Operational tempo, or "optempo," is one method that the Pentagon has used to portray the demands on its forces. This measure examines an array of data—sorties per day, days steaming per year, tons of cargo transported, number of rounds fired, fuel consumed per week, and the like—to gauge the intensity of operations. But while optempo can tell policymakers whether the pace of operations has quickened or slackened, it is less precise in revealing the degree to which specific personnel are being used in operations.
As a result, the Pentagon also has turned to perstempo measures to get a handle on how operations affect service members. Perstempo in principle has many dimensions, such as hours of work per day, days per week, weeks per year, hours on alert, and work per hour. However, few actual measures have been available. The Pentagon's 1997 Perstempo Working Group recommended counting the number of days away for deployment or unit training. In 1999, Congress, not yet satisfied with perstempo measurement, mandated that the services develop standard criteria for measuring perstempo—a challenge for the immediate future.
For this study, RAND analysts defined perstempo as long duty of 30 days or more or as hostile duty of any duration. The research focused on enlisted personnel and constructed measures of long or hostile duty for individual enlistees. The measures were built from rosters of personnel who received the Family Separation Allowance for being separated from their families for 30 days or more or Hostile Fire Pay for service in areas deemed hostile or involving a hazardous activity such as mine clearing. This allowed the analysts to track the extent of a service member's long or hostile duty over a 24-month window (around 1993–1995) prior to reenlistment. With this approach, they could determine the number of months and episodes of hostile and nonhostile duty.
As background, the study also computed trends in the monthly incidence of long or hostile duty. The Army and the Air Force have seen the largest increases.

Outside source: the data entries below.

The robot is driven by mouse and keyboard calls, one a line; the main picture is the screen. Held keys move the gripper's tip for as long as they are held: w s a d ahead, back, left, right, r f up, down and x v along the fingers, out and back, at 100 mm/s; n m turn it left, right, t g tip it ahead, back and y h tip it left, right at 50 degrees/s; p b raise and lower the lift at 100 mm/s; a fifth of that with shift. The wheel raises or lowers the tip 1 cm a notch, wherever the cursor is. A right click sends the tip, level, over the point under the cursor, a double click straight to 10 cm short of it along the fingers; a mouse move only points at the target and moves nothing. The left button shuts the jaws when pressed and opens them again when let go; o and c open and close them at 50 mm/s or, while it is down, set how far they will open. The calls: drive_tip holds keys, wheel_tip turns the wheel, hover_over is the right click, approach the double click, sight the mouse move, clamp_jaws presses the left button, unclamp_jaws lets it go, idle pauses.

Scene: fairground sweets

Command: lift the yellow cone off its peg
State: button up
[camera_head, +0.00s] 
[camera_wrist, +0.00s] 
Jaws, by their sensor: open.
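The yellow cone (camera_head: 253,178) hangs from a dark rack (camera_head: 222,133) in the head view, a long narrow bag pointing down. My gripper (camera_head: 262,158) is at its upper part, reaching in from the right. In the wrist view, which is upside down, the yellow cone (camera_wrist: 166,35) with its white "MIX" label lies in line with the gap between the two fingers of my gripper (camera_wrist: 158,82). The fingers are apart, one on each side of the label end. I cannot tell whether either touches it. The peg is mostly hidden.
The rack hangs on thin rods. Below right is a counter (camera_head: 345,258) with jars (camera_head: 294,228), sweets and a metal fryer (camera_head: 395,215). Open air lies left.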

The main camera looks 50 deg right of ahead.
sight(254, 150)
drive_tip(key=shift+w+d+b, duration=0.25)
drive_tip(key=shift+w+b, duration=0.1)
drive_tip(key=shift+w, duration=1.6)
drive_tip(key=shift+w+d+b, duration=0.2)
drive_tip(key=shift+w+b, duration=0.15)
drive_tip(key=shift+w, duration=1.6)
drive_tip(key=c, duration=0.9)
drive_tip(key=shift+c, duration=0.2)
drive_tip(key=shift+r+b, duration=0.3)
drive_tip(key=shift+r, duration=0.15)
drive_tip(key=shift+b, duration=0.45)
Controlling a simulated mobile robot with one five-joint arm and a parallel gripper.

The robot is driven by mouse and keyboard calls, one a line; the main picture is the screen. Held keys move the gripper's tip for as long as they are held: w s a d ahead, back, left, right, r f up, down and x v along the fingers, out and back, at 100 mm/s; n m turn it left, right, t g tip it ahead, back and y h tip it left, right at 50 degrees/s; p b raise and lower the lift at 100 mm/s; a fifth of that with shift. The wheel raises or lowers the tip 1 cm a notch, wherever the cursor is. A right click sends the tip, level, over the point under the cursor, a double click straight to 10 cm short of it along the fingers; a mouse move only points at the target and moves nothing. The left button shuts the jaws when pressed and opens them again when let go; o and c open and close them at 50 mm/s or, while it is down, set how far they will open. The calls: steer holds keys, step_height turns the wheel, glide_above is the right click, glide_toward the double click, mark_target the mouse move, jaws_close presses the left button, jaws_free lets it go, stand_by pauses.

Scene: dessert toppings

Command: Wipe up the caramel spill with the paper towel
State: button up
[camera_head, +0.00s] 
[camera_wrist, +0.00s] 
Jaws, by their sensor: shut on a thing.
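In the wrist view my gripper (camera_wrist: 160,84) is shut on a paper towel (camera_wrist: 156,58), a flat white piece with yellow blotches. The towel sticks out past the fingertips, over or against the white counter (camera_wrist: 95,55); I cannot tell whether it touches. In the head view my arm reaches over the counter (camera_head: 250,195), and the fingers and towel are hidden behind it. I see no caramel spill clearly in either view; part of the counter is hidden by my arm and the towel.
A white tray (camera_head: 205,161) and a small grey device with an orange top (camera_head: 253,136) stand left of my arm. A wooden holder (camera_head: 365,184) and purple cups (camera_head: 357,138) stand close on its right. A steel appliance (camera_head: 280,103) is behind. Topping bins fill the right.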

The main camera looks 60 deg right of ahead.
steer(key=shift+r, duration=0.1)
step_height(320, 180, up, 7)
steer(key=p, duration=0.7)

Between 1988 and 1996, the proportion of the Army's enlisted force on long or hostile duty assignments in a given month doubled, to 13 percent; in the Air Force, that proportion more than tripled, to 7 percent. The Navy and Marines experienced smaller increases in the proportion of their forces assigned to long or hostile duty, climbing from 10 to 13 percent and from 14 to 16 percent, respectively.
These assignments are given both to individuals in their first term of service and to early careerists serving beyond their first terms. During the 24-month period around 1993–1995—which included deployments to Haiti, Somalia, and Bosnia, and unaccompanied tours to Korea—more than two-thirds of first-term Navy personnel faced long or hostile duty, compared with 61 percent of first-termers in the Marine Corps, 39 percent in the Army, and 31 percent in the Air Force. As expected, the total months of long or hostile duty were greatest in the Navy, with its posture of forward presence, and the Marine Corps, which regularly sends units aboard Navy ships. More surprising, however, were the high percentages of personnel who had some long or hostile duty over 24 months, as compared to the monthly rates. These 24-month rates were three to five times higher than the monthly rates. Monthly rates alone, therefore, might give the false impression that only a small fraction of the force is needed for today's level of peacetime operations. Early careerists experienced relatively similar duty patterns during the study period.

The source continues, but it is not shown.